Rows about robot tasks
* START *

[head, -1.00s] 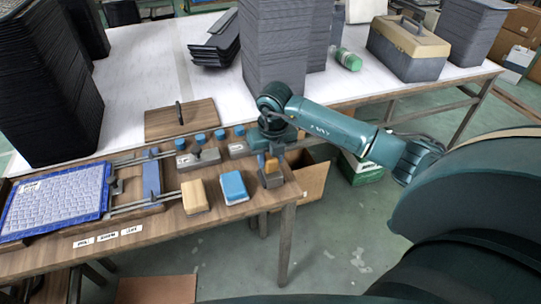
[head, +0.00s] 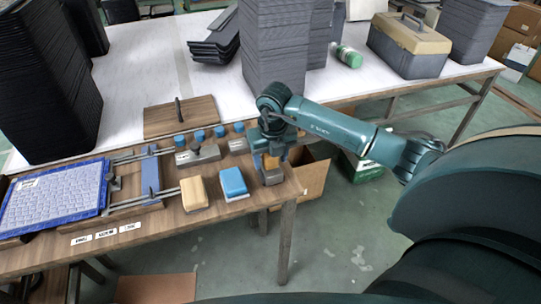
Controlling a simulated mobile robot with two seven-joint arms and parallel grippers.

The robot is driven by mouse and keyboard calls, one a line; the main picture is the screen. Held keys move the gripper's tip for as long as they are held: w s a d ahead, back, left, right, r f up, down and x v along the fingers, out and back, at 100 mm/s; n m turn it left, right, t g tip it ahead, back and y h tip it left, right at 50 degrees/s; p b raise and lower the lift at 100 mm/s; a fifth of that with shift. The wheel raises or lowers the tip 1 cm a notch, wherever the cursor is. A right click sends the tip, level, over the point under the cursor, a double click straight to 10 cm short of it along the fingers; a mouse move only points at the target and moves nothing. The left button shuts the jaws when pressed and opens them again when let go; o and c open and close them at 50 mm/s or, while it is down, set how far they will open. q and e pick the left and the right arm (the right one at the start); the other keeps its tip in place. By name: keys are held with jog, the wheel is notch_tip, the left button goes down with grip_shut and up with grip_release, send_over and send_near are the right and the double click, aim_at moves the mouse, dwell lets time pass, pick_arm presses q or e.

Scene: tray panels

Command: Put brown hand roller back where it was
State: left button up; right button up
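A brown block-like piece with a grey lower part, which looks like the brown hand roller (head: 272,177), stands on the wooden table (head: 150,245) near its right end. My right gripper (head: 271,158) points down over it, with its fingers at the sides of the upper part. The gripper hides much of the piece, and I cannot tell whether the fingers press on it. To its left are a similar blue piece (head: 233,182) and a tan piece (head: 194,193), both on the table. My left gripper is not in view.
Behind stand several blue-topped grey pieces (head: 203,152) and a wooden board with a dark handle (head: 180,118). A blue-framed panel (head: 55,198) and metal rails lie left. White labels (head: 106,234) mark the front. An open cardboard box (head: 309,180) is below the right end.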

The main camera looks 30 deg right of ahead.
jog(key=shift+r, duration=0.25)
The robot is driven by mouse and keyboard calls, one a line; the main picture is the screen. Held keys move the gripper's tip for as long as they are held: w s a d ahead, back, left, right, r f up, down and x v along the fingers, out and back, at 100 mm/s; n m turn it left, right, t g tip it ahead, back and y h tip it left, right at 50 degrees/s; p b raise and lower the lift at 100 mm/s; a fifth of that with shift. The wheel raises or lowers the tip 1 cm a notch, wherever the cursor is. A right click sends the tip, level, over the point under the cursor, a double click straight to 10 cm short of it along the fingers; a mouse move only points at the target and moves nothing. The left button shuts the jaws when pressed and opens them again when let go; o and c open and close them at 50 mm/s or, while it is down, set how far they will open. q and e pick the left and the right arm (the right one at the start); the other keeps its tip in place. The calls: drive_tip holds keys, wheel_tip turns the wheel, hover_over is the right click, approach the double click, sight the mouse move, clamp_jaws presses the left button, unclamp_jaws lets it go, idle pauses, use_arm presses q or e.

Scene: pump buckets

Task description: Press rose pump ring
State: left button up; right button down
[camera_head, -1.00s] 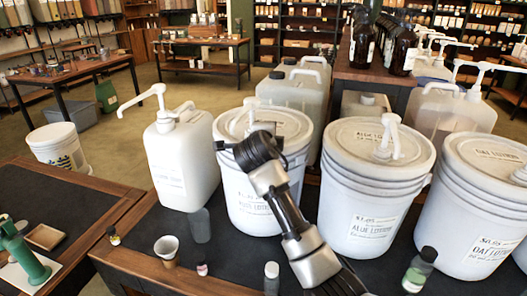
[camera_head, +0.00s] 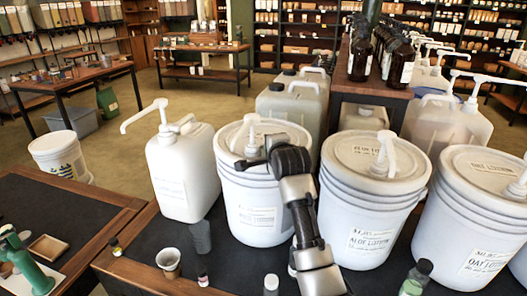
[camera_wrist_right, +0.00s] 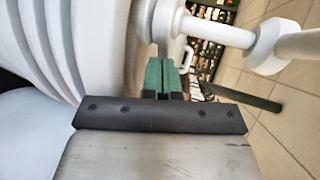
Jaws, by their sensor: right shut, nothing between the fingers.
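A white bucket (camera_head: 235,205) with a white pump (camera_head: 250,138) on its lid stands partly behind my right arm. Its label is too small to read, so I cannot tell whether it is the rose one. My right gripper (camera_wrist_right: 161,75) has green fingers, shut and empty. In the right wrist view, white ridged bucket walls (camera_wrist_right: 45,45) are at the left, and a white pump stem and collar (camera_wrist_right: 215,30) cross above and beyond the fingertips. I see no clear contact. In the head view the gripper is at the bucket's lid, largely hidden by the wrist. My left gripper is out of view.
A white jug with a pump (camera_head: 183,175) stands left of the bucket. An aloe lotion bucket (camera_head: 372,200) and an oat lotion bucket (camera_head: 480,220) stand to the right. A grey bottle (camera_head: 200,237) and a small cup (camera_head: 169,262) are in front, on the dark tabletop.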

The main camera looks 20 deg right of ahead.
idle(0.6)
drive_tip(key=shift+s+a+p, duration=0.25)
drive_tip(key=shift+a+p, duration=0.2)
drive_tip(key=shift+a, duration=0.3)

* END *
* START *

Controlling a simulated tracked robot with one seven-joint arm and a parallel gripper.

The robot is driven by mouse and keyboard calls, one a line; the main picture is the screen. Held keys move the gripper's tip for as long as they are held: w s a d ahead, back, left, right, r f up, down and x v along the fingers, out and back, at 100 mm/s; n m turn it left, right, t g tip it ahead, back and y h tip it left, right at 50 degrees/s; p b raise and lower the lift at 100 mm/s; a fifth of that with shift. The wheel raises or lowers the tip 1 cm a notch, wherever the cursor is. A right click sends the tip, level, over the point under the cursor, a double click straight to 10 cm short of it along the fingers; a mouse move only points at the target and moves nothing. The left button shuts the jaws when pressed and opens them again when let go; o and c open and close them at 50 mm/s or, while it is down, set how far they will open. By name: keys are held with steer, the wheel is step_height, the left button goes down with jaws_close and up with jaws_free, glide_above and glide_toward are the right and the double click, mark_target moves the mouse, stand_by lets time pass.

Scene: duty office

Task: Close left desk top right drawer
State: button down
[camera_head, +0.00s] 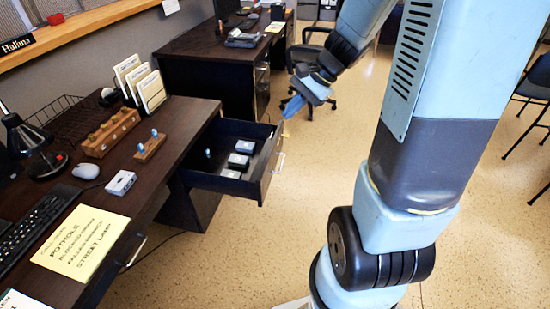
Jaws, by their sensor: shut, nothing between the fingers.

* END *
* START *

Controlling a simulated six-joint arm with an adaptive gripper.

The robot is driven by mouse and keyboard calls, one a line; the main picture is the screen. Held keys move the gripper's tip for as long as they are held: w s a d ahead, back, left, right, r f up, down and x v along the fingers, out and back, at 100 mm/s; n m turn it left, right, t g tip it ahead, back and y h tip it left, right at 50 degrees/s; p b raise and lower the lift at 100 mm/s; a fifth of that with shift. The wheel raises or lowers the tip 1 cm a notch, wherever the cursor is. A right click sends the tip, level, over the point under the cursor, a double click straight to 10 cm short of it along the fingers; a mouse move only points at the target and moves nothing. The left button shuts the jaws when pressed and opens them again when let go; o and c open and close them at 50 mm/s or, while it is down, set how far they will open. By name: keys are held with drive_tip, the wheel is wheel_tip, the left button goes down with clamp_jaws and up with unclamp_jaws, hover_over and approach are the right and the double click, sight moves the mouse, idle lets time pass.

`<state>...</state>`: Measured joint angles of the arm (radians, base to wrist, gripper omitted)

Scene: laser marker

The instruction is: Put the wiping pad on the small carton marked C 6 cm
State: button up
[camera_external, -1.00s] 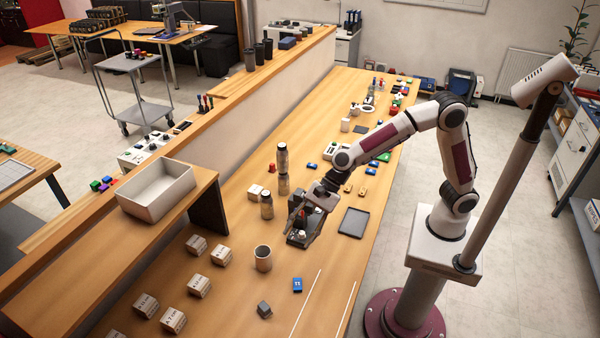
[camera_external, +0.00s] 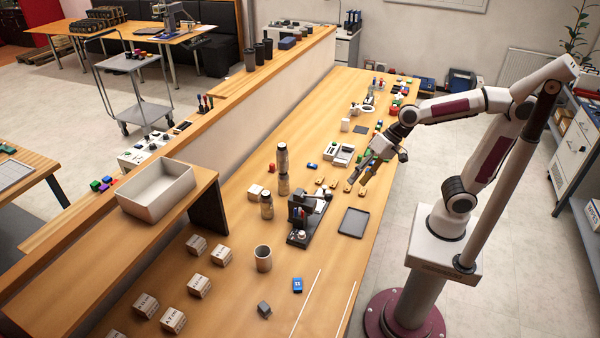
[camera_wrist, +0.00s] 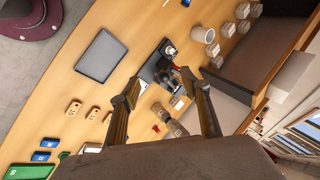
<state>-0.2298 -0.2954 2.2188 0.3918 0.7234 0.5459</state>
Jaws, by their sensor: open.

* END *

Without any pictures, set down the lines from the one holding "[camera_head, -1.00s]" through the one holding "[camera_wrist_right, +0.00s]".

[camera_head, -1.00s] 
[camera_head, +0.00s] 
[camera_wrist_right, +0.00s] 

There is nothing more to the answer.